■ **Task objective**:
Begin at the line that holds "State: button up" and copy each line exactly until the data below ends, including that last line but no pictures.

■ **Given data**:
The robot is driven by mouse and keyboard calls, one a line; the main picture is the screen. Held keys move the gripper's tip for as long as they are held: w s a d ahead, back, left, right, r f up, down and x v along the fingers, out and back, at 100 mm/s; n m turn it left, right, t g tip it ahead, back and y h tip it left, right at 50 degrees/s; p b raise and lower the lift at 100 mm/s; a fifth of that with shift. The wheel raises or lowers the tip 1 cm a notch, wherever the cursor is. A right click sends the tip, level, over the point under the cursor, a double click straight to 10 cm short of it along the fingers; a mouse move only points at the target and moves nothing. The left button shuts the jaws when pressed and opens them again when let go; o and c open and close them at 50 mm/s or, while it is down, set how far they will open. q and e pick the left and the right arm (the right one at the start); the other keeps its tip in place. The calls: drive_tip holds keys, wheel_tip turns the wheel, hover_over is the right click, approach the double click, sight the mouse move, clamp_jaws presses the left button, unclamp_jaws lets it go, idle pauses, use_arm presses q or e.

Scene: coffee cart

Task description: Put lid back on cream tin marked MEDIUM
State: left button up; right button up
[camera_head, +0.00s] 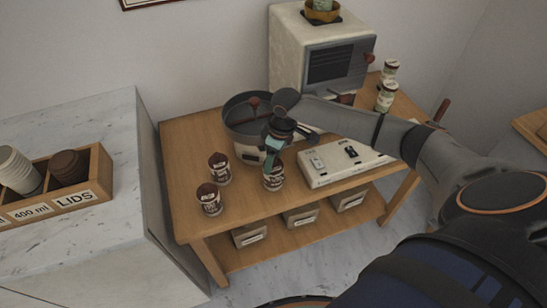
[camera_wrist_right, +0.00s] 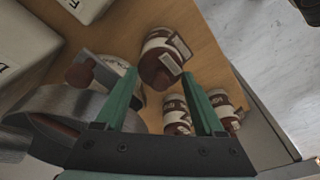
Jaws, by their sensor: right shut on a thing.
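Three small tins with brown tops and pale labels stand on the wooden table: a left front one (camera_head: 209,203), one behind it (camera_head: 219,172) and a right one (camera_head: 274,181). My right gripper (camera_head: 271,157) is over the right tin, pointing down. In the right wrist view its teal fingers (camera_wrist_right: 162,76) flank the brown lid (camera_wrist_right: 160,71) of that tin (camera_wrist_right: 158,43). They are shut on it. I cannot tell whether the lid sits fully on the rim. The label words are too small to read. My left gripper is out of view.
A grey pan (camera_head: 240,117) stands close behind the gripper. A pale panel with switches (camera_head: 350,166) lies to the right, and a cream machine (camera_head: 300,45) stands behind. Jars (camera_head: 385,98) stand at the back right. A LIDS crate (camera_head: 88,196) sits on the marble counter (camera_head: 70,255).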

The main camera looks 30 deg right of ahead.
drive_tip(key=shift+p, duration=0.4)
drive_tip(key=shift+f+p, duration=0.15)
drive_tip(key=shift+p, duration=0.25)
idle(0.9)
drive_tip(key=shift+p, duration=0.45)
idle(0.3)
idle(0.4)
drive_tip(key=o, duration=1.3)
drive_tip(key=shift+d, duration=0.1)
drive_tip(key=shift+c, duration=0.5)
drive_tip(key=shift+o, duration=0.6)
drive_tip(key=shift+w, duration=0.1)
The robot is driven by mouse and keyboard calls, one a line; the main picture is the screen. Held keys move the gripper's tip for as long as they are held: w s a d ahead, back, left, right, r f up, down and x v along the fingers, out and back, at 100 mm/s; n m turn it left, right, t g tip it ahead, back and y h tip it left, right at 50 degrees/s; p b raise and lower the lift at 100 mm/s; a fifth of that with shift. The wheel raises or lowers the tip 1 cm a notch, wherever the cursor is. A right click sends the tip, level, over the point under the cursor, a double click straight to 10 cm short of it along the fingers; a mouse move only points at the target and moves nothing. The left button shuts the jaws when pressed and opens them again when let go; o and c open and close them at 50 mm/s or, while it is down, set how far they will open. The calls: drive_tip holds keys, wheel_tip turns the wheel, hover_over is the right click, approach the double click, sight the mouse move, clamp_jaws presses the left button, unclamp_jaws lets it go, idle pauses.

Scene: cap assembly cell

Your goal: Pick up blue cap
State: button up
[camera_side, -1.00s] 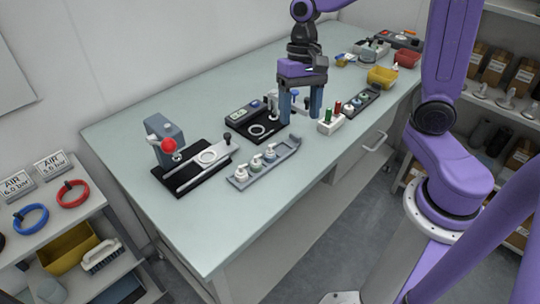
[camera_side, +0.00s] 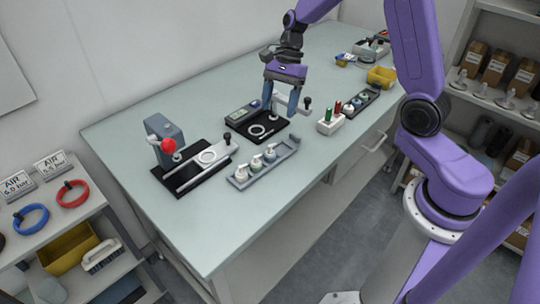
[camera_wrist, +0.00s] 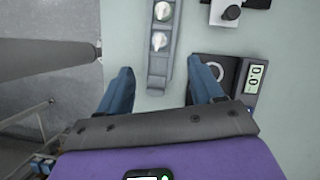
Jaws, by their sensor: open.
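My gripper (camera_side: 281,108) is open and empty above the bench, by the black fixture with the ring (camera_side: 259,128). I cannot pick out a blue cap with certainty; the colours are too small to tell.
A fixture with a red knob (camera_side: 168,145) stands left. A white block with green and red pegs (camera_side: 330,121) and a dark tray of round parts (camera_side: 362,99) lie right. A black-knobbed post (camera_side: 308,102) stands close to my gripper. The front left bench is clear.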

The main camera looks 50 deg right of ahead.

■ **Response**:
State: button up
[camera_side, -1.00s] 
[camera_side, +0.00s] 
[camera_wrist, +0.00s] 
Jaws, by their sensor: open.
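My gripper (camera_side: 281,108) is open and empty above the bench, by the black fixture with the ring (camera_side: 259,128). I cannot pick out a blue cap with certainty; the colours are too small to tell.
A fixture with a red knob (camera_side: 168,145) stands left. A white block with green and red pegs (camera_side: 330,121) and a dark tray of round parts (camera_side: 362,99) lie right. A black-knobbed post (camera_side: 308,102) stands close to my gripper. The front left bench is clear.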

The main camera looks 50 deg right of ahead.

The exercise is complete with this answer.